▶ [Raw data]:
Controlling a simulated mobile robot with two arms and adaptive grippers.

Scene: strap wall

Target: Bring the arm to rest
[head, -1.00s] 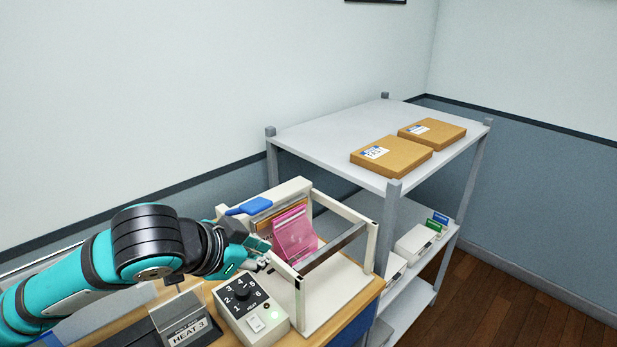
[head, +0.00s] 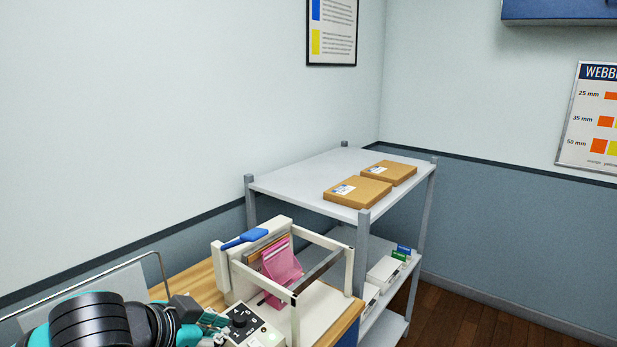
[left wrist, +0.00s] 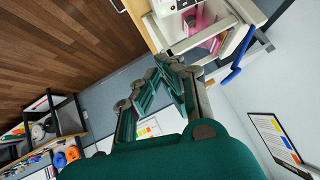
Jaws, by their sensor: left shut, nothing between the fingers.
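My left gripper (head: 217,326) is at the bottom of the head view, beside the control box (head: 243,326) with the dial. It is shut and empty. In the left wrist view its fingers (left wrist: 166,82) show closed, with the bench and the white-framed machine (left wrist: 205,30) beyond them. My left arm comes in at the lower left of the head view, partly cut off by the picture's edge. My right gripper is in neither view.
The white-framed machine (head: 230,272) with a blue handle (head: 244,238) and a pink sheet (head: 282,262) stands on the wooden bench (head: 190,283). A grey shelf (head: 300,180) holds two cardboard boxes (head: 357,192) on top. Wooden floor (head: 470,318) is open at the right.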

▶ [Problem requirements]:
Repeat the material verbatim. Do not carry over any picture.

▶ [Answer below]:
Controlling a simulated mobile robot with two arms and adaptive grippers.

Scene: strap wall

Target: Bring the arm to rest
[head, -1.00s] 
[head, +0.00s] 
[left wrist, +0.00s] 
Jaws, by their sensor: left shut, nothing between the fingers.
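My left gripper (head: 217,326) is at the bottom of the head view, beside the control box (head: 243,326) with the dial. It is shut and empty. In the left wrist view its fingers (left wrist: 166,82) show closed, with the bench and the white-framed machine (left wrist: 205,30) beyond them. My left arm comes in at the lower left of the head view, partly cut off by the picture's edge. My right gripper is in neither view.
The white-framed machine (head: 230,272) with a blue handle (head: 244,238) and a pink sheet (head: 282,262) stands on the wooden bench (head: 190,283). A grey shelf (head: 300,180) holds two cardboard boxes (head: 357,192) on top. Wooden floor (head: 470,318) is open at the right.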

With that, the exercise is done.